_STATED PROBLEM_.
Both the line containing "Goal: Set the" and the line containing "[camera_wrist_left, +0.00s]" are to be reproduced exactly, along with every line between them, and nothing more.

_TASK INPUTS_.
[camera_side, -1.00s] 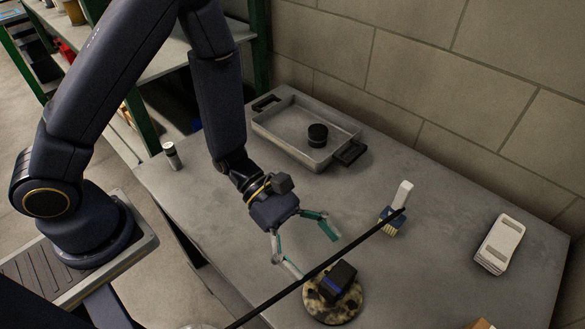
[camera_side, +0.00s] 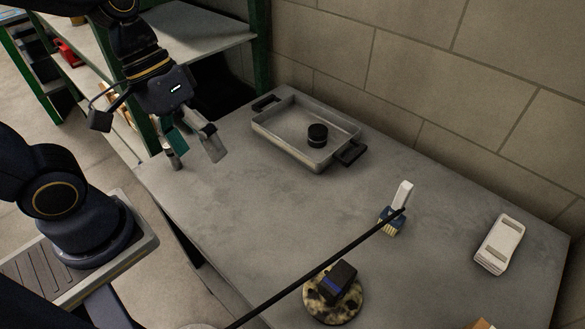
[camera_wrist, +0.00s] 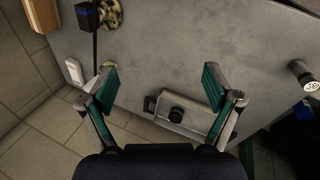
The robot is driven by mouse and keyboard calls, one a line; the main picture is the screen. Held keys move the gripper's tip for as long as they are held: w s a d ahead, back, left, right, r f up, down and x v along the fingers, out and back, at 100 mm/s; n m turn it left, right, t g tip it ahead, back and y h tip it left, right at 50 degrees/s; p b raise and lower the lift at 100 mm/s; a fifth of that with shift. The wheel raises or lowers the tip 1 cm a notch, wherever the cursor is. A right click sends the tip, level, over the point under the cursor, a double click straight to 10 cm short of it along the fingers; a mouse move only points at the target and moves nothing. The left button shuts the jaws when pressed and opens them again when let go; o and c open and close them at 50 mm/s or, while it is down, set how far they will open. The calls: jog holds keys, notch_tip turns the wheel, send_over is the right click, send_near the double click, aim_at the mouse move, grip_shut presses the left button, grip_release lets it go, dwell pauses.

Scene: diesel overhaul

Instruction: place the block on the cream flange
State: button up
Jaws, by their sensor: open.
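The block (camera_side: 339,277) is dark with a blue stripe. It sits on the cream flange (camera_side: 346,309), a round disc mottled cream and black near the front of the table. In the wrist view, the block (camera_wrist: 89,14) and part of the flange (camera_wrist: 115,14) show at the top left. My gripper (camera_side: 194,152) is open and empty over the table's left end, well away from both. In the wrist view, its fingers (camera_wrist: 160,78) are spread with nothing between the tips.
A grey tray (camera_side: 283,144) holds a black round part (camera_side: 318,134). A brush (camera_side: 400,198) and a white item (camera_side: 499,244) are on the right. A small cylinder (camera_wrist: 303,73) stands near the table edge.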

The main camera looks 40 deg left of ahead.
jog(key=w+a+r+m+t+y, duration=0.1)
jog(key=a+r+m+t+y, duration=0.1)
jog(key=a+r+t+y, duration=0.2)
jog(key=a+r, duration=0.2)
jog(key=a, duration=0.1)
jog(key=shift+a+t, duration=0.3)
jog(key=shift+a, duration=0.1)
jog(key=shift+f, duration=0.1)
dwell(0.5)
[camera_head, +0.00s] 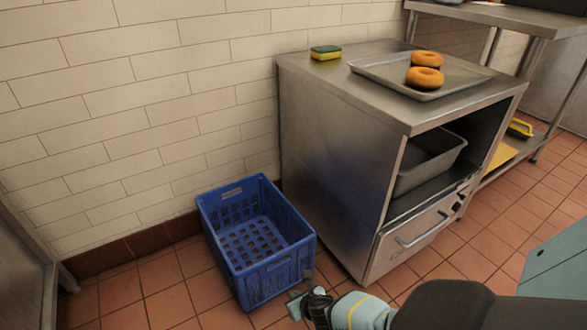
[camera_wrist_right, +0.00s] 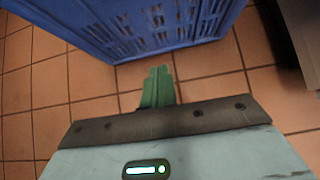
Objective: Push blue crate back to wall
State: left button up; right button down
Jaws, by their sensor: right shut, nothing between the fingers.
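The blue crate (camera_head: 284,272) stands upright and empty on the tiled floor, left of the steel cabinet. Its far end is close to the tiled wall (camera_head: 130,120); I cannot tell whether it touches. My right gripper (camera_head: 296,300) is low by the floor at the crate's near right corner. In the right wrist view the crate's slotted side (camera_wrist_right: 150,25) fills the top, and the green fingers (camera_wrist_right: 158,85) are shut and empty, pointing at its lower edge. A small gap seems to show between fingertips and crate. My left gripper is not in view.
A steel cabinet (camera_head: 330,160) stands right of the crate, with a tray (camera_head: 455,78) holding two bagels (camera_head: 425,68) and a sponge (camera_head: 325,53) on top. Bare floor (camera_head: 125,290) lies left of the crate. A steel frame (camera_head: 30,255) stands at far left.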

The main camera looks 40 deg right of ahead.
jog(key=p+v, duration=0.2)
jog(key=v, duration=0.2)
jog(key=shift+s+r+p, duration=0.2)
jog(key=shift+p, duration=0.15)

--

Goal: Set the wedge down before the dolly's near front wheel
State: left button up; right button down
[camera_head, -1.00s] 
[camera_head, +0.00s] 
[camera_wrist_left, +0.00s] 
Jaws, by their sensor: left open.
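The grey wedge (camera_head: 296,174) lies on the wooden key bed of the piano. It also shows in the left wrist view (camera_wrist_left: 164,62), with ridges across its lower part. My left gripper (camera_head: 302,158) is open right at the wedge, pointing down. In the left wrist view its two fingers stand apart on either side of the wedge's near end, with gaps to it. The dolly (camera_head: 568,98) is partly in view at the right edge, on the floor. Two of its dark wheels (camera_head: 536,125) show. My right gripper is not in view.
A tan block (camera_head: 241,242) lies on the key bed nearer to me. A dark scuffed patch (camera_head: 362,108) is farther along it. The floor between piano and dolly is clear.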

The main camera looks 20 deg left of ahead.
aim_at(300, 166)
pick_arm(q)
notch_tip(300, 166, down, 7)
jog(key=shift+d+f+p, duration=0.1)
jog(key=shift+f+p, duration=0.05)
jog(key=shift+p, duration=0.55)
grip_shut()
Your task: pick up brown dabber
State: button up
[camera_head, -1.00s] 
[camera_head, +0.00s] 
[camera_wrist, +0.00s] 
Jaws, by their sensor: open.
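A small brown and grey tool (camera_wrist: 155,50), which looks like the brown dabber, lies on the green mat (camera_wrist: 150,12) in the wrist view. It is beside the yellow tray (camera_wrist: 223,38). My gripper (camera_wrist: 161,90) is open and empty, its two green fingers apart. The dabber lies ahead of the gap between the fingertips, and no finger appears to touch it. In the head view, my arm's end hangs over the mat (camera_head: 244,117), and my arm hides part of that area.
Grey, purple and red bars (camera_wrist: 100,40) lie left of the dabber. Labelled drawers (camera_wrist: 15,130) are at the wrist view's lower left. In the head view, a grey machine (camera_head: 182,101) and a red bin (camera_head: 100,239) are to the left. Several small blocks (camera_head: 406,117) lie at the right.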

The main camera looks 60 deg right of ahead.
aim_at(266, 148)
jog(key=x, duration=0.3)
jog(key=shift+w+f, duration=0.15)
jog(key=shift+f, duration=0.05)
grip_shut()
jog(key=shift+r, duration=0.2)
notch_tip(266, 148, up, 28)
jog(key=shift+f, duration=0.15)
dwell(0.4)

_WRITTEN ANSWER_.
Goal: Set the wedge down before the dolly's near front wheel
State: left button up; right button down
[camera_head, -1.00s] 
[camera_head, +0.00s] 
[camera_wrist_left, +0.00s] 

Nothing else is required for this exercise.